- [Stored data]
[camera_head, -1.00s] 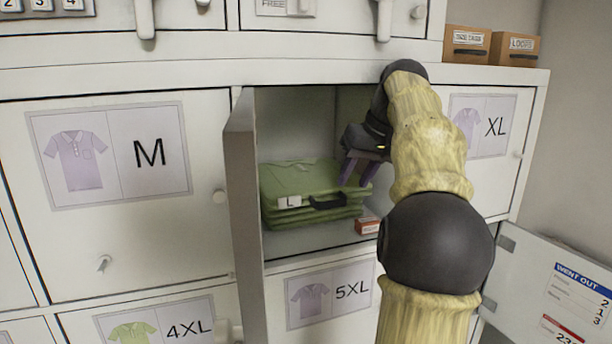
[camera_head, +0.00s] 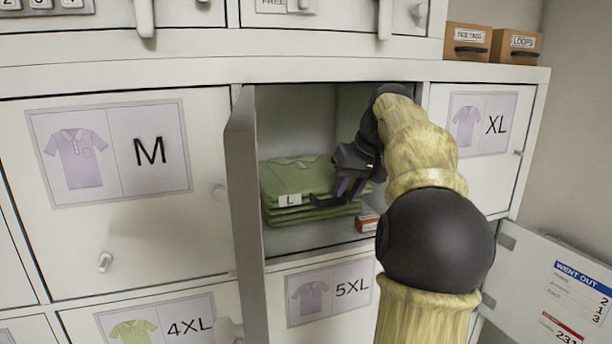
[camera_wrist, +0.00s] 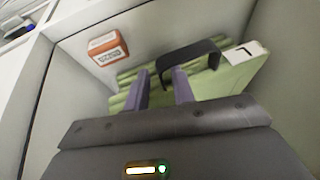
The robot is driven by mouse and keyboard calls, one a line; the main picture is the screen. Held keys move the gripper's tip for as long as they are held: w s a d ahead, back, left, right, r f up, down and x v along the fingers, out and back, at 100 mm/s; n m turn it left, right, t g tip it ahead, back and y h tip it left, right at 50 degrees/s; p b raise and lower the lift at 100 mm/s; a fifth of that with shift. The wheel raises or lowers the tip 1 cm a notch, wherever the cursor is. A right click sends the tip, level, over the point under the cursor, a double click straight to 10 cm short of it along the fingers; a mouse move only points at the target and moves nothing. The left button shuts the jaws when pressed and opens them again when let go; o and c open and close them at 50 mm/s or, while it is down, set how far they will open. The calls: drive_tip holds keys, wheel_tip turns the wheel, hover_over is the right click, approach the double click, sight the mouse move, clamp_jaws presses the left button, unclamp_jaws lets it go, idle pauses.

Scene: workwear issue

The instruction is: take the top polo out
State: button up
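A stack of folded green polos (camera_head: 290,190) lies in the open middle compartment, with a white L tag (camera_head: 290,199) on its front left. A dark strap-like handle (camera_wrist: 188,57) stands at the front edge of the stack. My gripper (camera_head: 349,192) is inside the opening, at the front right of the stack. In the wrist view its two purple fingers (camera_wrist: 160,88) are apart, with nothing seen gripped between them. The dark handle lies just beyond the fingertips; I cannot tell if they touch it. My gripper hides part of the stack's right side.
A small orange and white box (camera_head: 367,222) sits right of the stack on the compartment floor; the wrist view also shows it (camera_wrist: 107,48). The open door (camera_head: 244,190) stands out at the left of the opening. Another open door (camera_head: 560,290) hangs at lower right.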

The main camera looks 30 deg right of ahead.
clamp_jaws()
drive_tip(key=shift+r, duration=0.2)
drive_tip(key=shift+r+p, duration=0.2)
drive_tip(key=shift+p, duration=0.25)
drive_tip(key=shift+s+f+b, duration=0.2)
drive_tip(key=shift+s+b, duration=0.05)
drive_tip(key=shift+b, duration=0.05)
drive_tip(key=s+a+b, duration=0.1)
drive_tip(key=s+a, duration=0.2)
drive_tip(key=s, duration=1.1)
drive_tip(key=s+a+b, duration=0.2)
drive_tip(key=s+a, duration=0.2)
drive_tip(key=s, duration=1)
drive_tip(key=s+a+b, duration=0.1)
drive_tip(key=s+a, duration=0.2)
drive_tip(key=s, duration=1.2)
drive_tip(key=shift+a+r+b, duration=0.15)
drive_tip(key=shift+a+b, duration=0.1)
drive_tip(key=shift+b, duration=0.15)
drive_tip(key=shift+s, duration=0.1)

- [Short problem]
Return nothing but the lines running from the start of the data to the line with "The instruction is: take the top polo out", please, both ends included and no pictures.

- [Output for this exercise]
[camera_head, -1.00s] 
[camera_head, +0.00s] 
[camera_wrist, +0.00s] 
The robot is driven by mouse and keyboard calls, one a line; the main picture is the screen. Held keys move the gripper's tip for as long as they are held: w s a d ahead, back, left, right, r f up, down and x v along the fingers, out and back, at 100 mm/s; n m turn it left, right, t g tip it ahead, back and y h tip it left, right at 50 degrees/s; p b raise and lower the lift at 100 mm/s; a fifth of that with shift. The wheel raises or lowers the tip 1 cm a notch, wherever the cursor is. A right click sends the tip, level, over the point under the cursor, a double click straight to 10 cm short of it along the fingers; a mouse move only points at the target and moves nothing. The left button shuts the jaws when pressed and opens them again when let go; o and c open and close them at 50 mm/s or, while it is down, set how far they will open. The calls: drive_tip holds keys, wheel_tip turns the wheel, hover_over is the right click, approach the double click, sight the mouse move, clamp_jaws presses the left button, unclamp_jaws lets it go, idle pauses.

Scene: workwear issue

The instruction is: take the top polo out

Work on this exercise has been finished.